» The request: Repeat the whole listing exactly.

-- Start of Material --

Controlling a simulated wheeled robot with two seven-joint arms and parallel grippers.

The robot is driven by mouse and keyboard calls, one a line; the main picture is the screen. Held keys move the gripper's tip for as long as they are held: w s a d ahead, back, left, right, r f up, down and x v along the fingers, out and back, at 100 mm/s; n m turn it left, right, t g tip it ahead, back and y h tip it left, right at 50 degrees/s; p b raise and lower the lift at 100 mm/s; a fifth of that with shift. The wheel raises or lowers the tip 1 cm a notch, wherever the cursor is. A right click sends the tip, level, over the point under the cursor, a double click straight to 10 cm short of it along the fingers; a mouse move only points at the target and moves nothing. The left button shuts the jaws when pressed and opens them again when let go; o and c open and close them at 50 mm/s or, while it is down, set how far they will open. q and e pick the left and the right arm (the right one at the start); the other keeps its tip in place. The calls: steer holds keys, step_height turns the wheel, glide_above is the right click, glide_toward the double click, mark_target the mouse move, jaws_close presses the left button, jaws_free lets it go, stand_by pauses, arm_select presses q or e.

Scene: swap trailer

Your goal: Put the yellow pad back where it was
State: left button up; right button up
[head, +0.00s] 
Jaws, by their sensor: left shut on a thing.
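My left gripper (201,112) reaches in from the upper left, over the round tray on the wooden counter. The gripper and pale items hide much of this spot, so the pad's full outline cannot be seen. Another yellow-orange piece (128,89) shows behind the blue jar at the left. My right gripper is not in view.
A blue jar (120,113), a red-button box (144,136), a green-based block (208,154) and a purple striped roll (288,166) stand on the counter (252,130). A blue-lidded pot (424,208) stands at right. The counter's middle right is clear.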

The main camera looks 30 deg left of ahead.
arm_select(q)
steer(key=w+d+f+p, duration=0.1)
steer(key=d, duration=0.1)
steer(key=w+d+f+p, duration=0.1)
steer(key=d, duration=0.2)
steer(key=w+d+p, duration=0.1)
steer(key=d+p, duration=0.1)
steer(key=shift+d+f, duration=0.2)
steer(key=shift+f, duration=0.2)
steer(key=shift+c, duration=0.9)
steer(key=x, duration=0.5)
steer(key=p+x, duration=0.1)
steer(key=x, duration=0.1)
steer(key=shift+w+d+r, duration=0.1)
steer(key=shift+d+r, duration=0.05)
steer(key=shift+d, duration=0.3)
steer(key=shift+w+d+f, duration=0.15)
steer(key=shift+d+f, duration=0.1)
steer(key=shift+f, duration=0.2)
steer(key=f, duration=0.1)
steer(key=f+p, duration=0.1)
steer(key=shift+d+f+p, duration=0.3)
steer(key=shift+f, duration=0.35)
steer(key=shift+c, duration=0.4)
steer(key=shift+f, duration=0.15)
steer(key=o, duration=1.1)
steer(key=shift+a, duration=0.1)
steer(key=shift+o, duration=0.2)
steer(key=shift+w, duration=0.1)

-- End of Material --

» Solution for this exercise:
Controlling a simulated wheeled robot with two seven-joint arms and parallel grippers.

The robot is driven by mouse and keyboard calls, one a line; the main picture is the screen. Held keys move the gripper's tip for as long as they are held: w s a d ahead, back, left, right, r f up, down and x v along the fingers, out and back, at 100 mm/s; n m turn it left, right, t g tip it ahead, back and y h tip it left, right at 50 degrees/s; p b raise and lower the lift at 100 mm/s; a fifth of that with shift. The wheel raises or lowers the tip 1 cm a notch, wherever the cursor is. A right click sends the tip, level, over the point under the cursor, a double click straight to 10 cm short of it along the fingers; a mouse move only points at the target and moves nothing. The left button shuts the jaws when pressed and opens them again when let go; o and c open and close them at 50 mm/s or, while it is down, set how far they will open. q and e pick the left and the right arm (the right one at the start); the other keeps its tip in place. The calls: steer holds keys, step_height turns the wheel, glide_above is the right click, glide_toward the double click, mark_target the mouse move, jaws_close presses the left button, jaws_free lets it go, stand_by pauses, arm_select presses q or e.

Scene: swap trailer

Your goal: Put the yellow pad back where it was
State: left button up; right button up
[head, +0.00s] 
Jaws, by their sensor: left shut on a thing.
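My left gripper (201,112) reaches in from the upper left, over the round tray on the wooden counter. The gripper and pale items hide much of this spot, so the pad's full outline cannot be seen. Another yellow-orange piece (128,89) shows behind the blue jar at the left. My right gripper is not in view.
A blue jar (120,113), a red-button box (144,136), a green-based block (208,154) and a purple striped roll (288,166) stand on the counter (252,130). A blue-lidded pot (424,208) stands at right. The counter's middle right is clear.

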The main camera looks 30 deg left of ahead.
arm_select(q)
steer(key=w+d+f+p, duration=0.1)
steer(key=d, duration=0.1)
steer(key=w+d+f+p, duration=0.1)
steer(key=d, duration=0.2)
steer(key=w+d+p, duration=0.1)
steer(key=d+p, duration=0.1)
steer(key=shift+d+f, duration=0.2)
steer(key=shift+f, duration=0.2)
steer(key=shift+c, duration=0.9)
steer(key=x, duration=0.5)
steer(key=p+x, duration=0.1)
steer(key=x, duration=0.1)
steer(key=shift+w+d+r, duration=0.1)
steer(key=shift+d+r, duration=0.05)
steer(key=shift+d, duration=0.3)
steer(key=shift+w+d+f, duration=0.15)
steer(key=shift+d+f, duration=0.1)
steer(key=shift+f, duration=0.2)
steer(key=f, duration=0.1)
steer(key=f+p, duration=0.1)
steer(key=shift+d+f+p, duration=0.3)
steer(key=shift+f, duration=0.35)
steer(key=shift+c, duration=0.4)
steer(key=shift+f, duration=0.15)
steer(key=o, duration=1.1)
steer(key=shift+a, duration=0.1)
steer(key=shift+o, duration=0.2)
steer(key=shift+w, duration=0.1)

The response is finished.